Maybe I would have had an invitation to the black community had I been around my own black family, or had black neighbors. Even on social media I felt left out of the conversations. I listened to some of the music they discussed but hadn’t heard of a lot of it, I didn’t know the black celebrities, and I always felt like the open social media invites to off-campus parties weren’t really meant for me. But I persevere…sometimes.

The more months that go by with me having 4 or 5 friends total, the more I begin to wonder if it’s just me. Maybe it’s because I never wear makeup, or because I wear a lot of men’s clothes and sweatpants, or I don’t look approachable regardless of race. Maybe I’m just boring. Maybe I should have asked the black girl in the elevator that complimented my hair if she’d like to hang out, but that would be weird wouldn’t it? Or maybe I should stop smiling at the black boys as they walk past me? Or maybe I should smile more?

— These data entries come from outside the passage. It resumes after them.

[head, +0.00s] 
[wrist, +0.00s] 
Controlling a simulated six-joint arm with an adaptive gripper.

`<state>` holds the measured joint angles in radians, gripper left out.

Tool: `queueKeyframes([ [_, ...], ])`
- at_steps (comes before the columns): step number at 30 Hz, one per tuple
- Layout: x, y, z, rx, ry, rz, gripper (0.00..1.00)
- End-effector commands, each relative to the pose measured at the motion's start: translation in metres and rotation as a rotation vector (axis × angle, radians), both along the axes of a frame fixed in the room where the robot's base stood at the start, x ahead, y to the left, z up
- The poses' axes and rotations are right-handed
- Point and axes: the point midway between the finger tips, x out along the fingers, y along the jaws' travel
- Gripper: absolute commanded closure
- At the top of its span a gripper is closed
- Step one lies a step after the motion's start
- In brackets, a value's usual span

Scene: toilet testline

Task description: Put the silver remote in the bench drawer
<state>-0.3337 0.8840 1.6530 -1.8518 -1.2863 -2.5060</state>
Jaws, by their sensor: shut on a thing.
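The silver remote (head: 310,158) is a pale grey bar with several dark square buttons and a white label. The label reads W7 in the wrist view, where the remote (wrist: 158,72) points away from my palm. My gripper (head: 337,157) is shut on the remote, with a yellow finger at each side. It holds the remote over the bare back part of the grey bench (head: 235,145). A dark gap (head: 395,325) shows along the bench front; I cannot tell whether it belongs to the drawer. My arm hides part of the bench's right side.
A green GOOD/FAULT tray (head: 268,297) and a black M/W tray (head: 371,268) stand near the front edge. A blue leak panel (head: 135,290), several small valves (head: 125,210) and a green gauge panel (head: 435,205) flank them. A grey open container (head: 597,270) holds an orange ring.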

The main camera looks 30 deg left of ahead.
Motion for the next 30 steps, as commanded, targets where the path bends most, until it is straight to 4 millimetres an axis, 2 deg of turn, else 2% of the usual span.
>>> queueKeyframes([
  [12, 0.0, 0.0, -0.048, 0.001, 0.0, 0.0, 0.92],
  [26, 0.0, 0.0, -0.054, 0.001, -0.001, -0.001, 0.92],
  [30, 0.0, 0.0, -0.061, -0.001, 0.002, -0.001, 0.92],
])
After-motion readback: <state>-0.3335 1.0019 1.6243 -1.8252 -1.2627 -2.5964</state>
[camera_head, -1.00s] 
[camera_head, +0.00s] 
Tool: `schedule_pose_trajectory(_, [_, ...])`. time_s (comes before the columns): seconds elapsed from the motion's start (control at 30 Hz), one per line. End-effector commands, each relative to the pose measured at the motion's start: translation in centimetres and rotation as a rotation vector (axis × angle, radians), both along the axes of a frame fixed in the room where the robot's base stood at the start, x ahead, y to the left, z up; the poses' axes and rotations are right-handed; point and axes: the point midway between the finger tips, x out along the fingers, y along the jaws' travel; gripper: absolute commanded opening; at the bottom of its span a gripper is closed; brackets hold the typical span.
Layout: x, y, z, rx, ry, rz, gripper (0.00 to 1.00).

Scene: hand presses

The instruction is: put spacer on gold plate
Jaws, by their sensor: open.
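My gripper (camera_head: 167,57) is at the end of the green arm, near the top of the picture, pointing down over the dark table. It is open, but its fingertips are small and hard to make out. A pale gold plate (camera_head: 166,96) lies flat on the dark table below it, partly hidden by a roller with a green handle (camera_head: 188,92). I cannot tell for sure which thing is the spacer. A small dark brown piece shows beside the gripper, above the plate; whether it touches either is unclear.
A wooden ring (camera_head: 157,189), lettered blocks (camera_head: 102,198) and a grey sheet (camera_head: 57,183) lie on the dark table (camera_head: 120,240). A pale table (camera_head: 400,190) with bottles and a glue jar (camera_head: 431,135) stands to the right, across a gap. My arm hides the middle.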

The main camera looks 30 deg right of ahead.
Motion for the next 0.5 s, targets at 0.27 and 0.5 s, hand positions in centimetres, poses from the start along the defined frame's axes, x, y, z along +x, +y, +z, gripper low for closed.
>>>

Whatever it is about me that puts me in the outskirts, whether it’s being black or not being black enough, I can’t really change. Instead I change my actions. I go to black business student meetings and mostly sit quietly. I go to poetry open mics where I sometimes read and sometimes just take in everyone else’s pains and joys. I don’t run with any specific circles. I spend most of my time with an event planning group on campus that plans events for all students.

I am currently the only black member and I love it, but not despite being black or because of it. I have found a few friends that are interested in what I’m interested in which at the moment is Hamilton, the musical, and the presidential race. I haven’t found my black community: my black girls to discuss natural hair with and the wonders of coconut oil, or the black boys to tease me or try to date me. I haven’t found my multiethnic community that has people of every color and creed. But if there’s one thing I learned from my childhood it’s how to carve a place of my own so I will keep chipping away until I find a space, or spaces, both black and diverse.